Source material:
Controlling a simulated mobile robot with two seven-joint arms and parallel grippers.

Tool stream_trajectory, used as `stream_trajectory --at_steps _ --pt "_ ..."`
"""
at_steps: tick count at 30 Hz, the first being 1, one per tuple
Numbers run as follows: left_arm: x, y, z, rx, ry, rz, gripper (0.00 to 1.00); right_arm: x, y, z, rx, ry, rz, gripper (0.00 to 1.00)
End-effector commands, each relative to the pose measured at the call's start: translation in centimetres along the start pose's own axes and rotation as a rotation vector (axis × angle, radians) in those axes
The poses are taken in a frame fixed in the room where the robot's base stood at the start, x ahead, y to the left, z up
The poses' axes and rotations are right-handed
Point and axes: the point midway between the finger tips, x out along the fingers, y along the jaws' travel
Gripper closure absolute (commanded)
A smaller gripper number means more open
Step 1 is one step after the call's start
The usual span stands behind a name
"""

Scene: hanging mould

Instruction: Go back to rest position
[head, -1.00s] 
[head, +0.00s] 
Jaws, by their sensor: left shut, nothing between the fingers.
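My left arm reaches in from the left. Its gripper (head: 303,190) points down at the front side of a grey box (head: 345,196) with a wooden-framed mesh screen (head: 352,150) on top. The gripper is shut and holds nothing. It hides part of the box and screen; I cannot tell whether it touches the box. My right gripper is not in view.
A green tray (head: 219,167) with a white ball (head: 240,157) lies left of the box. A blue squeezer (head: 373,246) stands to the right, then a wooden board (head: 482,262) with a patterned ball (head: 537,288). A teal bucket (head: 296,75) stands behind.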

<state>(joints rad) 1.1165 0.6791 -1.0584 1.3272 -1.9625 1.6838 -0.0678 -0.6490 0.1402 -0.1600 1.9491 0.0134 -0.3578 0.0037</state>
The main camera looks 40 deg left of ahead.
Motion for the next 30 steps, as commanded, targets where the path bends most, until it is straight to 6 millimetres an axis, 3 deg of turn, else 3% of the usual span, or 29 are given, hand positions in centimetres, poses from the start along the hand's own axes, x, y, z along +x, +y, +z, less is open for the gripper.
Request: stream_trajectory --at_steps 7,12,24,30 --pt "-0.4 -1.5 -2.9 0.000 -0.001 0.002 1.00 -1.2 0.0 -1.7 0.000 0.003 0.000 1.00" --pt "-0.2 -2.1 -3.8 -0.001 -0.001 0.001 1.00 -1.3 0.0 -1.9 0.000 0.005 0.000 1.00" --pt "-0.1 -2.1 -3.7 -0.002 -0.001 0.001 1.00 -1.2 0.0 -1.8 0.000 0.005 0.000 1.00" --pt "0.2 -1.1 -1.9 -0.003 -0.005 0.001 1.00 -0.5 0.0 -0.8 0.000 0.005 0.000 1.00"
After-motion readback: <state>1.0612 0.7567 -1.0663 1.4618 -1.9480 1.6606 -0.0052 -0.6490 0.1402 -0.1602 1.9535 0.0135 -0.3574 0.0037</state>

Job: Set down each line of the material verbatim, from the first line through the line that contains "[head, +0.00s]".

Solution for this task:
Controlling a simulated mobile robot with two seven-joint arms and parallel grippers.

Tool stream_trajectory, used as `stream_trajectory --at_steps _ --pt "_ ..."`
"""
at_steps: tick count at 30 Hz, the first being 1, one per tuple
Numbers run as follows: left_arm: x, y, z, rx, ry, rz, gripper (0.00 to 1.00); right_arm: x, y, z, rx, ry, rz, gripper (0.00 to 1.00)
End-effector commands, each relative to the pose measured at the call's start: translation in centimetres along the start pose's own axes and rotation as a rotation vector (axis × angle, radians) in those axes
The poses are taken in a frame fixed in the room where the robot's base stood at the start, x ahead, y to the left, z up
The poses' axes and rotations are right-handed
Point and axes: the point midway between the finger tips, x out along the fingers, y along the jaws' travel
Gripper closure absolute (commanded)
A smaller gripper number means more open
Step 1 is one step after the call's start
The usual span stands behind a name
"""

Scene: hanging mould

Instruction: Go back to rest position
[head, -1.00s] 
[head, +0.00s] 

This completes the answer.